Saturday, February 11, 2012

SQUINTS K-12 SPORTS – A RETROSPECTIVE POSTSCRIPT


SQUINTS has in many posts been harshly critical of US public K-12 sports emphasis, seeing it as an impediment to reform of public schools, versus better balance with academic emphasis, especially 9-12 performance.

Pure chance recently, in an adjacent community’s coffee shop, half listening to a conversation between its proprietor -- originally trained as a quality control engineer, now a creative chef -- and a local teacher, an idea was expressed by that resource that landed on and did some damage to the above POV.
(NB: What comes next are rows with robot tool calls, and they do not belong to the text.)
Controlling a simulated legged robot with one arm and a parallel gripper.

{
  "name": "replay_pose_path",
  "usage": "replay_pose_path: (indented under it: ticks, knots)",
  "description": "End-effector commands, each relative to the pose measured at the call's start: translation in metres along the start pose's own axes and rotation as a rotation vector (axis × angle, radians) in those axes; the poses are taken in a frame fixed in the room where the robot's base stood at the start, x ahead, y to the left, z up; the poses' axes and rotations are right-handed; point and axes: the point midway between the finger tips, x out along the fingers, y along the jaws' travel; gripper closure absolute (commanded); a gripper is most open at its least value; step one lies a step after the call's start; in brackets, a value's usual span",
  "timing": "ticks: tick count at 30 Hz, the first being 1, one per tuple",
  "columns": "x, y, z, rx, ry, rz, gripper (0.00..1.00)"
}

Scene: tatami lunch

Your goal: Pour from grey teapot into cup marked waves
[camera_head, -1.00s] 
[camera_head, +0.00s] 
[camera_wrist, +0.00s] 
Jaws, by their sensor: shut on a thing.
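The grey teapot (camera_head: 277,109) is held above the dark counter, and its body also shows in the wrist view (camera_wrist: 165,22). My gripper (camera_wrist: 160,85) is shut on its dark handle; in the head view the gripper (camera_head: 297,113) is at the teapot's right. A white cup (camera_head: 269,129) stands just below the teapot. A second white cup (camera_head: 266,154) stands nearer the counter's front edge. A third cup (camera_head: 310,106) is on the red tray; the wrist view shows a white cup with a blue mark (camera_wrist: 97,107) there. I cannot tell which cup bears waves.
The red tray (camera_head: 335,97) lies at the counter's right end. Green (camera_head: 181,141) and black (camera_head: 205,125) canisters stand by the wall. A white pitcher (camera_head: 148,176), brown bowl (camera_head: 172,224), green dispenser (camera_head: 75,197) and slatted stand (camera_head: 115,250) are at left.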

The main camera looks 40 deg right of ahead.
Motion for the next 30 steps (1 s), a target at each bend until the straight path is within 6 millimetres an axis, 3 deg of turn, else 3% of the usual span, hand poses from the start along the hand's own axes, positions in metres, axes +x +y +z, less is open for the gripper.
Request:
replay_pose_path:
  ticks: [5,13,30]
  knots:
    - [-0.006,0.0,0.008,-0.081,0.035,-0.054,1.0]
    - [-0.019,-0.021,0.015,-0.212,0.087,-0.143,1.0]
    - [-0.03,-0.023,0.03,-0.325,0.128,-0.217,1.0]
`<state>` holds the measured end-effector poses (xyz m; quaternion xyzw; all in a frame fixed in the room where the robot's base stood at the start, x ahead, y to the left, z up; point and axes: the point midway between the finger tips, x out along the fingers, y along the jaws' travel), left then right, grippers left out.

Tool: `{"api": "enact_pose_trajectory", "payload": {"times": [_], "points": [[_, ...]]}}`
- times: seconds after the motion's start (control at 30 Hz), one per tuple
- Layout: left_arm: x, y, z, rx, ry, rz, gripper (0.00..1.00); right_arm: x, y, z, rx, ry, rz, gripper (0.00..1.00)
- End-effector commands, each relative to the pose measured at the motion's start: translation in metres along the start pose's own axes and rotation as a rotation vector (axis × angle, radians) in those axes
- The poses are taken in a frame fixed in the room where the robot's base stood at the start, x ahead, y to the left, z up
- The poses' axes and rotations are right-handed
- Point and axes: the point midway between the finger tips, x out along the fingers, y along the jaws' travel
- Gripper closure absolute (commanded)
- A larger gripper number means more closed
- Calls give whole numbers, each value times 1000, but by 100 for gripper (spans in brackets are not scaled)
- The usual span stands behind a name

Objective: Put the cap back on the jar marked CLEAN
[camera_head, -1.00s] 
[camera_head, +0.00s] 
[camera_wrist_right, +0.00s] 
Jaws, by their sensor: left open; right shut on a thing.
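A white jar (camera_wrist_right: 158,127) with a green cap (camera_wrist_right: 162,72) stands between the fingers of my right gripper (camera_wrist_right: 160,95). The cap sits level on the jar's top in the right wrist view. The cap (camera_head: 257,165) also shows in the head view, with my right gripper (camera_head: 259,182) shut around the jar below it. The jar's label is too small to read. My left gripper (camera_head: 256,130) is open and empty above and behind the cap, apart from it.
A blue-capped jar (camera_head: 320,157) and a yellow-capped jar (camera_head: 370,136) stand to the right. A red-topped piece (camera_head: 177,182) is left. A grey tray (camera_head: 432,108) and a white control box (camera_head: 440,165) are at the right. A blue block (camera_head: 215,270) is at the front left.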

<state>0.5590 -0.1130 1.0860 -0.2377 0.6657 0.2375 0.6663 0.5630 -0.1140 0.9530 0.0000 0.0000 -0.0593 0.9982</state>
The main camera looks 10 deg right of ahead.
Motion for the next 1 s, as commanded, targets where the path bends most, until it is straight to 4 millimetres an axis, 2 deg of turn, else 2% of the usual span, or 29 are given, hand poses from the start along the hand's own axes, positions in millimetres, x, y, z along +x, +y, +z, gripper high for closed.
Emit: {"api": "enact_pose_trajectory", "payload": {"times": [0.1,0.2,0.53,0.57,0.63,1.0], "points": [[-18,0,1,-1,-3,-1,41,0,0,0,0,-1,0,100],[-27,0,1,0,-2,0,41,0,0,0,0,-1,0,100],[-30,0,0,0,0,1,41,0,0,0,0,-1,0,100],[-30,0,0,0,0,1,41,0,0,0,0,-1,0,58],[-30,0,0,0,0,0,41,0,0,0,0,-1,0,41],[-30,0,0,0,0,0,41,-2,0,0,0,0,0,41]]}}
It was that especially high school sports, if served by coaches who are first teachers, hired accordingly, make an important academic contribution to core education; by frequently engaging and keeping in schools students who would otherwise add to our nation’s dropouts.  Without the attraction of that activity, carrying with it the opportunity to incent students to be and remain eligible for team participation, our nations’ schools take another hit in sustaining the learning process long enough to convey some life preparation for students that struggle with traditional learning challenges.

It was a perceptive observation that sent this writer humbly back to the drawing board from simply assigning low weights to school sports as system attributes, seeing that participation as another set of useful learning experiences, social acculturation, and disciplines.  The companion thought, however, is the critical phrase in the above paragraph; “…coaches who are first teachers.”

The contingency is whether a school system is perceptive enough, and has the integrity to hire such personnel, versus hires that have only one function, win games, pander to parents trying to relive their lives through the sports successes of their children, or simply inflate local egos by whipping other teams in a league or area.  Sadly, there may be more public systems that practice the latter patterns, manifested in "booster" promotion designed to insulate a school from criticism or deflect inquiry, and promote levies, than the former strategy.

It appears that the sports card, and especially how it is played, needs to be added to any assessment model for rating public K-12 schools.